* start PROVIDED ENTRIES *
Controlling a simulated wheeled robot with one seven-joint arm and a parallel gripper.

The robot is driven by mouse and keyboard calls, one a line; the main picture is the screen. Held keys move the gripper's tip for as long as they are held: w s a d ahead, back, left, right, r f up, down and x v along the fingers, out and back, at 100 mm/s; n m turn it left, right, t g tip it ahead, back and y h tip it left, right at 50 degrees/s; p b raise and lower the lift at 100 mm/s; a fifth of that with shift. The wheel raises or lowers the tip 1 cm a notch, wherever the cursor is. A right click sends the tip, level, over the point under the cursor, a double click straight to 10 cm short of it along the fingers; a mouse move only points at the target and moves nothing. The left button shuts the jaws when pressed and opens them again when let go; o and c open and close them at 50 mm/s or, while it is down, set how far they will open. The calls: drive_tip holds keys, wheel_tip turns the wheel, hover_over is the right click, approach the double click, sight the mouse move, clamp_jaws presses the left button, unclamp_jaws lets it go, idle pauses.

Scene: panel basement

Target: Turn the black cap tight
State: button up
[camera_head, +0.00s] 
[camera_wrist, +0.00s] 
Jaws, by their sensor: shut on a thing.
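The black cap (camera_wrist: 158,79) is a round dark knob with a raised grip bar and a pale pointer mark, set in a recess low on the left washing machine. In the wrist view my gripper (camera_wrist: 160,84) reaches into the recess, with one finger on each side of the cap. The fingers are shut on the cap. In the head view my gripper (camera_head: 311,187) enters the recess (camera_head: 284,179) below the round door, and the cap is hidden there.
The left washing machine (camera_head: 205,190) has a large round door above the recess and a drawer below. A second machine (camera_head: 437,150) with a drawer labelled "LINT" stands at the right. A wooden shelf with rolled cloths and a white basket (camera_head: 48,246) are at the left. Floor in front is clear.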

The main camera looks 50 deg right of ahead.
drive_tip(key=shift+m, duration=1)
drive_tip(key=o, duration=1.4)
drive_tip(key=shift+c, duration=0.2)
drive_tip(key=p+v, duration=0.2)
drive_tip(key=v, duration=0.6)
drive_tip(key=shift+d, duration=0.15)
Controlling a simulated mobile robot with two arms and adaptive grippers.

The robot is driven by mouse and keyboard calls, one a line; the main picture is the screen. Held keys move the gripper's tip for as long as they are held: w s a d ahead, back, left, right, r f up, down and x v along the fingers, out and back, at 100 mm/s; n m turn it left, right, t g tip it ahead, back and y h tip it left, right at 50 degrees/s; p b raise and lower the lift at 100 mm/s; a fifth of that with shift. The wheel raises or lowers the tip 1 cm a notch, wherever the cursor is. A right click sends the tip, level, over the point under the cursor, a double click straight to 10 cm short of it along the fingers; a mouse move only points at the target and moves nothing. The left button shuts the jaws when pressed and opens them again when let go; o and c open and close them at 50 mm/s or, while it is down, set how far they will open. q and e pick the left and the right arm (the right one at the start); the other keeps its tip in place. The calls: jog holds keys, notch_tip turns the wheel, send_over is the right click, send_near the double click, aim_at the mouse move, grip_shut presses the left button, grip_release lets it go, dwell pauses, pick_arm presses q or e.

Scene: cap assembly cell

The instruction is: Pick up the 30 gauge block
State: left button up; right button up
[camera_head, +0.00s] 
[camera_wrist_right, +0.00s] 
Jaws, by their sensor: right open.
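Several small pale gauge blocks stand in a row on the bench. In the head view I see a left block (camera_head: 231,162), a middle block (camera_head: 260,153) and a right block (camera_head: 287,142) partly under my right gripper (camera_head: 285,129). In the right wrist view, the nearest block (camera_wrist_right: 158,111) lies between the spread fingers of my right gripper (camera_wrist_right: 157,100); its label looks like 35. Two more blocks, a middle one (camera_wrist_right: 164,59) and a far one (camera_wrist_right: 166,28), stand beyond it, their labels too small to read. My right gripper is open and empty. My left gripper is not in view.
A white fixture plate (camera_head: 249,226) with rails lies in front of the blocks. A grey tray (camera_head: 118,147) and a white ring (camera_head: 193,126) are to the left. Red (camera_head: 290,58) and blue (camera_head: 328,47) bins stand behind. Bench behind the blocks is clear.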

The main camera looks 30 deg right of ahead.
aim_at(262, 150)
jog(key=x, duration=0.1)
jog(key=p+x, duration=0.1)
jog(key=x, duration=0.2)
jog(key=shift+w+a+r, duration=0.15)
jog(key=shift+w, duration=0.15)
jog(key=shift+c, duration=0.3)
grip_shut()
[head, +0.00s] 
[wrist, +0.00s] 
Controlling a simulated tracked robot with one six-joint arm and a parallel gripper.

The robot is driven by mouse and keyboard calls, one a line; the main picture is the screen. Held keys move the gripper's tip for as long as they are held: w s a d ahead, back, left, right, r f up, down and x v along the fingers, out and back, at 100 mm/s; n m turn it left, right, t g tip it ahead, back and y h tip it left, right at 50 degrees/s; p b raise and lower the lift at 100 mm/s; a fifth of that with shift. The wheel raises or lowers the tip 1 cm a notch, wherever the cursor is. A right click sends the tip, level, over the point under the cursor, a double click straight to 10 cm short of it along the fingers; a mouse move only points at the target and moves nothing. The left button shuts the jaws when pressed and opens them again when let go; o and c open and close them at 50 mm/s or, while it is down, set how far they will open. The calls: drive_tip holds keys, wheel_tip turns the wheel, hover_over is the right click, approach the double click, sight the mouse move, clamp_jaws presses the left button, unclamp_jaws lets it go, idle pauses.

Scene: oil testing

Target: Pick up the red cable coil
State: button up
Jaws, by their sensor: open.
* end PROVIDED ENTRIES *
** INSTRUCTION **
Pull out every line in the material above where "Controlling" occurs.

** EXPECTED ANSWER **
Controlling a simulated wheeled robot with one seven-joint arm and a parallel gripper.
Controlling a simulated mobile robot with two arms and adaptive grippers.
Controlling a simulated tracked robot with one six-joint arm and a parallel gripper.

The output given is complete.